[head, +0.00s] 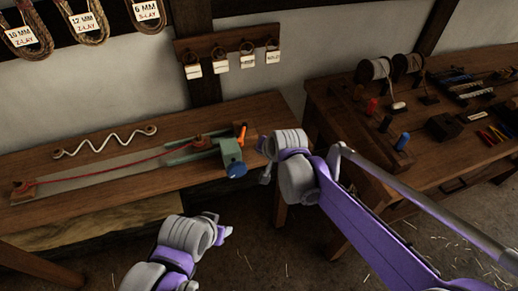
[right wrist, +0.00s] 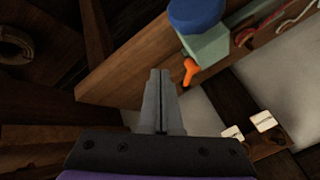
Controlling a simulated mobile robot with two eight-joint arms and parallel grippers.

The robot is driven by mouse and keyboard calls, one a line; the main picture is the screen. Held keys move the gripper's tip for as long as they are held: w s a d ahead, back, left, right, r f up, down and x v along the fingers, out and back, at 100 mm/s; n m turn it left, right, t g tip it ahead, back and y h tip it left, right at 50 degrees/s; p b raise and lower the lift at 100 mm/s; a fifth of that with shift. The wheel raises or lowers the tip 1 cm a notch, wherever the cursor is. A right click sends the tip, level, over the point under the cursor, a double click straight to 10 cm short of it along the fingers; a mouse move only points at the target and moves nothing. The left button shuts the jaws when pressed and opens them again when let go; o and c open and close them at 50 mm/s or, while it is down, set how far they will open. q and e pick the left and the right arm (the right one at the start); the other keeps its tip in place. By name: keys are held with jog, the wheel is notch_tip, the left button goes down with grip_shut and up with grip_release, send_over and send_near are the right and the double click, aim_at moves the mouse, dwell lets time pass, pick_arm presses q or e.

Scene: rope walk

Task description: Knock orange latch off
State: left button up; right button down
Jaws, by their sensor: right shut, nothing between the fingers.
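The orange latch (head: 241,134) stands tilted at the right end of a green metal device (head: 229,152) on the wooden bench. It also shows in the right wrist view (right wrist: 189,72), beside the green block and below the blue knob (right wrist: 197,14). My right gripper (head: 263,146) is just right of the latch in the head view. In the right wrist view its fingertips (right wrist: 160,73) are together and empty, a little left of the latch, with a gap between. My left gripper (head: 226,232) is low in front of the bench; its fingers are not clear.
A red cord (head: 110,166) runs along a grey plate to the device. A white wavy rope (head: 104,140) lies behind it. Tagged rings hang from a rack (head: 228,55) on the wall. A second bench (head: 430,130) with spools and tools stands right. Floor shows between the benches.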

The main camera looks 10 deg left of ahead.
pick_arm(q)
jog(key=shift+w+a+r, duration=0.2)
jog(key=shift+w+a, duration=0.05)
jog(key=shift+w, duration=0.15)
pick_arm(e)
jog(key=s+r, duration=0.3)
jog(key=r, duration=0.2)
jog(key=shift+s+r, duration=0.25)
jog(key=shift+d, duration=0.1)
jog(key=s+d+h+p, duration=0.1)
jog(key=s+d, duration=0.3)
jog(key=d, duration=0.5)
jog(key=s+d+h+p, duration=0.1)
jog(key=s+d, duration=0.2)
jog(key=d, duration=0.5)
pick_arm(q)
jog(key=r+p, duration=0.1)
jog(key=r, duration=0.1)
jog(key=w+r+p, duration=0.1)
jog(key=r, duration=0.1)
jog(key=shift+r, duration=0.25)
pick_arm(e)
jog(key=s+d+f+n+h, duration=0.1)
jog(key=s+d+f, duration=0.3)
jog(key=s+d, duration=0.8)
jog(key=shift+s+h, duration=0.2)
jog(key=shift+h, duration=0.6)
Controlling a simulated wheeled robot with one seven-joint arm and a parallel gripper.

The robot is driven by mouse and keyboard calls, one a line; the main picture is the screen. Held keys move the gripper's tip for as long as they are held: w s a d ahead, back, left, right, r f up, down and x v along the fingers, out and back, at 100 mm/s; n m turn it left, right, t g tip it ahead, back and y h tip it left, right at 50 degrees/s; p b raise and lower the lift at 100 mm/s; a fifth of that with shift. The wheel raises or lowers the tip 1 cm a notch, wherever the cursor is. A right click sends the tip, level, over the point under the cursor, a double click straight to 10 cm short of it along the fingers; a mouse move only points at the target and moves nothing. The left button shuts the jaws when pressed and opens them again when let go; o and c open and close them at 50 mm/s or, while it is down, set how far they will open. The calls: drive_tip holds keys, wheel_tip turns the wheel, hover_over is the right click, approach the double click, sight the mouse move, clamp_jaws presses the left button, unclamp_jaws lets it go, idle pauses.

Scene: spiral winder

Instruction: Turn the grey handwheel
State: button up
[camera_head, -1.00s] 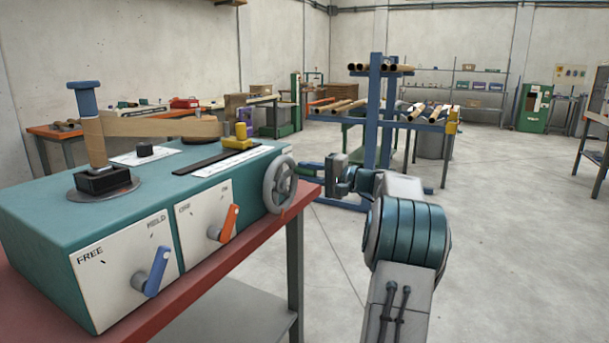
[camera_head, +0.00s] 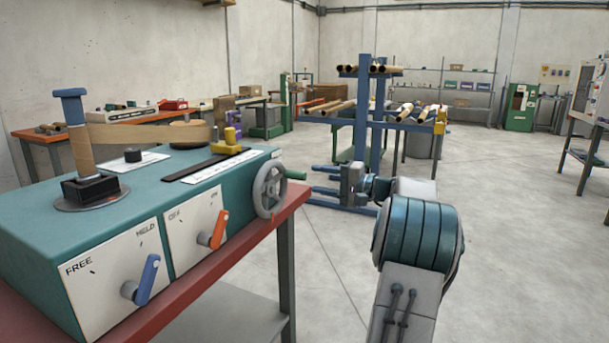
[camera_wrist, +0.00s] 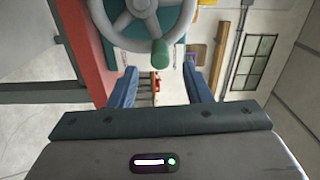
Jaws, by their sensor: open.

» Directions for this task: Show every line from the entries above in which "parallel" appears.

» Task solution:
Controlling a simulated mobile robot with two eight-joint arms and parallel grippers.
Controlling a simulated wheeled robot with one seven-joint arm and a parallel gripper.

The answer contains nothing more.